Official State Fruit of Florida

Lorea Thomson
Posted by Lorea Thomson
Updated on
Published in Communities

To grow an orange tree in your backyard is one of the benefits of Palm Beach County living. Florida designated the orange as the official state fruit in 2005 due to the efforts of teacher Janet Shapiro and her students at Southside Elementary School. The teacher and her students realized that although the orange blossom was the state flower and orange juice the state beverage, Florida had no state fruit! 

That has now been resolved. The orange is the state fruit of the Sunshine State. Try and grow your own citrus in Palm Beach County. Here are all the basics and tips you need to know about growing citrus trees. Use this guide for all types of citruses and most other fruit-producing trees including avocado, mango, and litchi.

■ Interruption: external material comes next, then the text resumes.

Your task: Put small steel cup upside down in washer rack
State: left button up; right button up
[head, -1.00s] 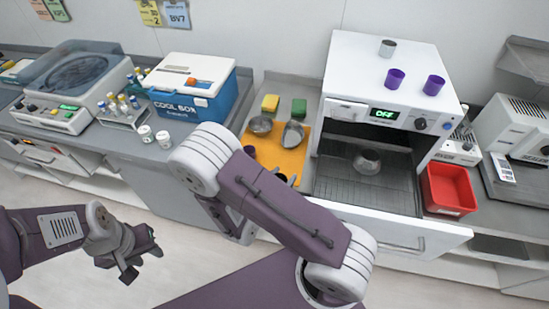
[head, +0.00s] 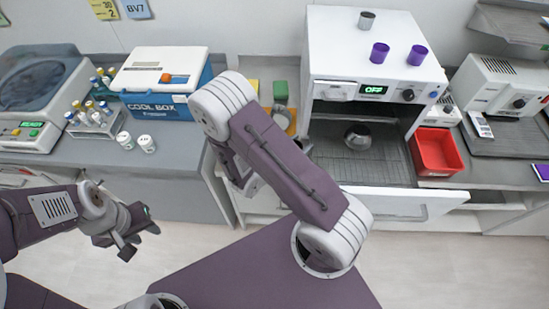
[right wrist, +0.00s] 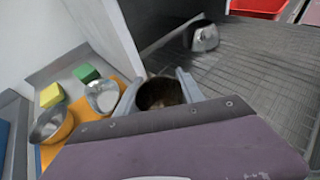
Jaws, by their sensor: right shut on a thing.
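My right gripper (right wrist: 158,92) is shut on a small steel cup (right wrist: 160,95); its round, dark, brownish inside faces the right wrist camera. In the head view my right arm hides this gripper and cup. The washer (head: 335,65) stands with its front open. Its wire rack (head: 335,155) holds one steel vessel (head: 358,136), also seen in the right wrist view (right wrist: 205,40). In the right wrist view the held cup is in front of the washer's side wall, left of the rack. My left gripper (head: 128,240) is empty, low at the left; its jaw gap is unclear.
Two steel bowls (right wrist: 102,97) (right wrist: 50,125) stand on an orange mat (right wrist: 85,112) beside yellow and green sponges. Another steel cup (head: 367,19) and two purple cups (head: 380,53) (head: 417,55) stand on the washer. A red bin (head: 437,152) is right of it. The rack has free room.

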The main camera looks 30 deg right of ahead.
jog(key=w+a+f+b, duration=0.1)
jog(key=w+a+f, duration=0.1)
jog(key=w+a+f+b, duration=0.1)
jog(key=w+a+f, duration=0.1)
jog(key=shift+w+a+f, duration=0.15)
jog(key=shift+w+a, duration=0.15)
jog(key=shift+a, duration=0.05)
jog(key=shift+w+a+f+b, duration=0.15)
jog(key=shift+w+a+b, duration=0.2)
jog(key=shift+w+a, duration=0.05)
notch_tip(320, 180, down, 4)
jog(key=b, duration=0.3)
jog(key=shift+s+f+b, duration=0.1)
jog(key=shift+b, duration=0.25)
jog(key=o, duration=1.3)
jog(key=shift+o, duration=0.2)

Citrus needs a sunny, well-drained spot to thrive.

Planting citrus 12 to 15 feet from the house and other trees is ideal.

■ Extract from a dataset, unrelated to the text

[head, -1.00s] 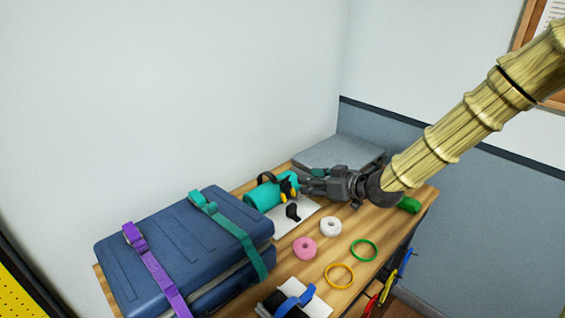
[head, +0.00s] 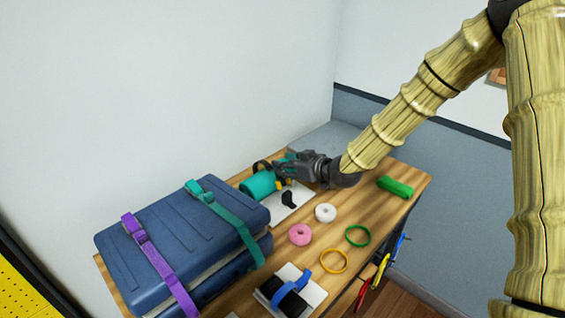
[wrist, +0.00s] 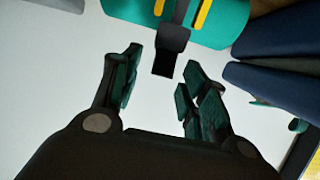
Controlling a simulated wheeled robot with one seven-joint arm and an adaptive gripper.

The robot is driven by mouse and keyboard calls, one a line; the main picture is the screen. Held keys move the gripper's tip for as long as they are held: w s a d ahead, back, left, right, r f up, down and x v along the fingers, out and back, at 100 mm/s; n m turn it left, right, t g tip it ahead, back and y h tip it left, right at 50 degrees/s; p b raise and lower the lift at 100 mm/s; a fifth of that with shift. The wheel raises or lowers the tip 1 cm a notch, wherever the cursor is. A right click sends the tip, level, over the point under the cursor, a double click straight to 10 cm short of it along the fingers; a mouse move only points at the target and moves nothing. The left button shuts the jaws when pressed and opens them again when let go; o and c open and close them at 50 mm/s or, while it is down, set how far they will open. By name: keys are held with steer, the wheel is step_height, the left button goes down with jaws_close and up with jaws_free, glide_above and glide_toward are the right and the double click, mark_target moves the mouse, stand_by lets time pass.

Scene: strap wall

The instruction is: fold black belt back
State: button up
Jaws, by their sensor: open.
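The black belt (head: 289,199) hangs off the teal roll (head: 257,187), and its loose end lies on the white board (head: 294,213). In the wrist view the belt's black end (wrist: 169,57) reaches down from the teal roll (wrist: 125,8), between yellow strips (wrist: 202,14). My gripper (head: 283,170) is close to the right side of the roll in the head view. In the wrist view my gripper (wrist: 158,85) is open, with the belt end just beyond and between its fingertips. I see no contact with the belt.
A blue case (head: 180,235) with purple and teal straps stands at the left. White (head: 325,213) and pink (head: 300,235) tape rolls, green (head: 358,236) and orange (head: 334,260) rings, and a green block (head: 395,187) lie on the wooden table. A blue strap (head: 292,290) sits in front.

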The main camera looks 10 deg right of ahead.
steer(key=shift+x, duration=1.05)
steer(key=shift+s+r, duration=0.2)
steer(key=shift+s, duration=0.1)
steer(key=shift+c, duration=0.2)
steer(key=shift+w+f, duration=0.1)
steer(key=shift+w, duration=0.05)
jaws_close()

Clear away grass from the area.

Dig a hole 1-1/2 times the size of the container.

Place the plant a little higher than the soil surface, fill in around the root ball, and pack the dirt firmly. The top of the plant's soil as it was in the container should still be visible.

Do not mulch. This holds in unwanted moisture.

Water once a day for the first three to five days by filling the bowl with water and letting it drain.

After the initial three to five days, water the tree once or twice a week during winter, and two to three times a week in summer, depending on rainfall.

Add composted cow manure to the hole. Do not add topsoil or peat moss. It will keep the soil too moist. Citrus trees do not like staying damp and need to dry out between waterings.

To grow an orange tree successfully, fertilizing is a necessity.

After the tree has been in the ground for a month, apply slow-release citrus fertilizer.

Citrus fruit, especially oranges, are a major part of Florida's economy. Florida produces most of the citrus fruit grown in the United States. Reported in 2006 that 67 percent of all citruses, specifically, 74 percent of oranges, 58 percent of tangerines, and 54 percent of grapefruit are grown in Florida.

Try and grow your own citrus in Palm Beach County.